The sea of cumulus, as in the case of similar cloud-formations of most other isolated mountains, when viewed from above, as from the mountain-top, presents a cloud-field of dazzling whiteness, sparkling in the sun. Seen from below, as from the coast, it has the dark lowering appearance of the rain-cloud and indicates the rain-belt. Disappearing during the night, this broad belt begins to form again between 8 and 9 a.m., and by 10 or 11 a.m. the lower regions are completely hidden and the mountain’s summit, cut off from the world, rises above the level of the sea of clouds like an island in an Arctic ocean. As the day progresses the clouds become more compact and dense. The usual altitude of this broad belt of cloud is between 7,000 and 8,000 feet. This level is indicated by the burying of the Kohala mountains, which rise to a height of 5,500 feet in the distant north-west corner of the island, and by the usual emergence of the highest summit of Hualalai, which rises, still nearer, to an elevation of 8,275 feet. On some days, however, it attains a height of nearly 9,000 feet. On such occasions the highest peak of Hualalai kept reappearing and disappearing during the day, but the distant summit of Haleakala in East Maui, 10,032 feet in elevation and 80 miles away, was always visible.

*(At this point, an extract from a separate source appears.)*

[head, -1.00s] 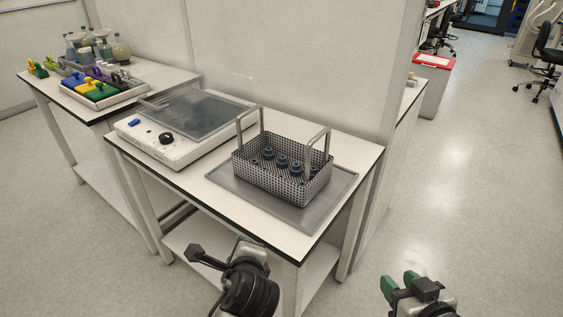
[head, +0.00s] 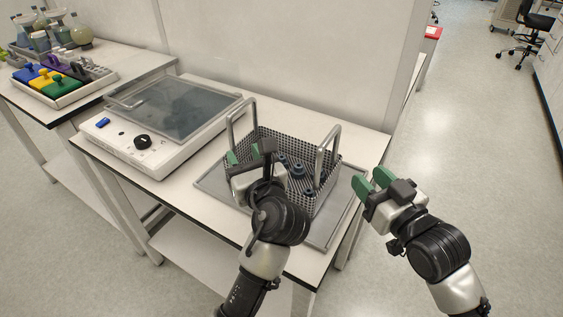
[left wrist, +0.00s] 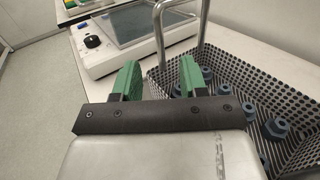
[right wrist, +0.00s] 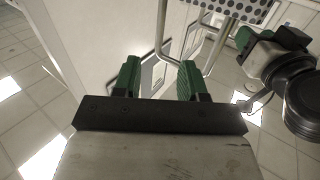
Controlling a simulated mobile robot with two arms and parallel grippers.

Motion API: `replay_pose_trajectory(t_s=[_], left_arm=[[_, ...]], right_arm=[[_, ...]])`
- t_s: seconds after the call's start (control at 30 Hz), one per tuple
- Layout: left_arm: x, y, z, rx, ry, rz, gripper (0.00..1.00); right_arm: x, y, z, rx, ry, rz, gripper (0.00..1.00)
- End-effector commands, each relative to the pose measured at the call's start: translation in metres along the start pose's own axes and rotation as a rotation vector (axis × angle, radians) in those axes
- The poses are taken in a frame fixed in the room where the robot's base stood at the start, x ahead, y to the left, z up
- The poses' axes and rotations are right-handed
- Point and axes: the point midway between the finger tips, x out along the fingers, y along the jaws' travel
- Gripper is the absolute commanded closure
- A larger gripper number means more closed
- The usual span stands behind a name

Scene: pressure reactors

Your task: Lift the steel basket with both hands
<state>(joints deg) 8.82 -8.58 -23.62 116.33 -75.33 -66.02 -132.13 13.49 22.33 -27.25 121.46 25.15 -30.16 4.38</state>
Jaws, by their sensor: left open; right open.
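The steel basket (head: 322,200) is a perforated mesh box with two upright loop handles, standing on a grey tray (head: 210,182) on the white table. Several dark blue-grey fittings (left wrist: 276,127) lie inside it. My left gripper (head: 247,152) is open and empty in front of the basket's left part, hiding some of it. In the left wrist view the left handle (left wrist: 158,40) rises just beyond the green fingers (left wrist: 160,78). My right gripper (head: 369,184) is open and empty, to the right of the right handle (head: 326,152) and apart from it. In the right wrist view the fingers (right wrist: 161,80) hold nothing.
A white device with a glass lid (head: 178,108) stands left of the basket. A second table at far left holds a tray of coloured blocks (head: 58,86) and flasks (head: 78,30). A wall panel stands behind. Open floor (head: 470,130) lies to the right.

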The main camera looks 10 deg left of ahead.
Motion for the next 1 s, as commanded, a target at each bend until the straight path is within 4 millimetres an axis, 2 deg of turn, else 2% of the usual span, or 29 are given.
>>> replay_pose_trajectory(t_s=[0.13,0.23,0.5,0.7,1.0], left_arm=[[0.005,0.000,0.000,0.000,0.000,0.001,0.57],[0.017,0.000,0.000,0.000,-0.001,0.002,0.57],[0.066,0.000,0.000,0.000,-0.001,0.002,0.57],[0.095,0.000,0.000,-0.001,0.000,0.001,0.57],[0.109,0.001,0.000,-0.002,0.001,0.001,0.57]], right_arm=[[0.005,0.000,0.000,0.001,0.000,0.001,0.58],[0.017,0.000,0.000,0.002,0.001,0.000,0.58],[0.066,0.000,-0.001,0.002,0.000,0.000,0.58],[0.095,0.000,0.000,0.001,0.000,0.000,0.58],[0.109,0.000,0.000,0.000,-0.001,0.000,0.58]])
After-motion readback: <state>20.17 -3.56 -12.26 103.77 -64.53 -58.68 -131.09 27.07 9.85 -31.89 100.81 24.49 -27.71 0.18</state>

Words fail to describe the magnificent aspect of this sea of cloud which shuts off the spectator from the world below. From the summit of the mountain he gazes down on its surface lit up by a sun shining in a typically cloudless sky. At one time it appears as an undulating Arctic land covered with snow of dazzling whiteness. At another time it looks like a hummocky frozen Polar sea sparkling in the sunshine. Through occasional rifts, however, one can discern a dark dismal region of mist and rain-cloud beneath. Miss Bird, who passed a night on the summit in June, 1874, well describes this sea of cloud in her book on the Sandwich Islands as “all radiance above and drizzling fog below.”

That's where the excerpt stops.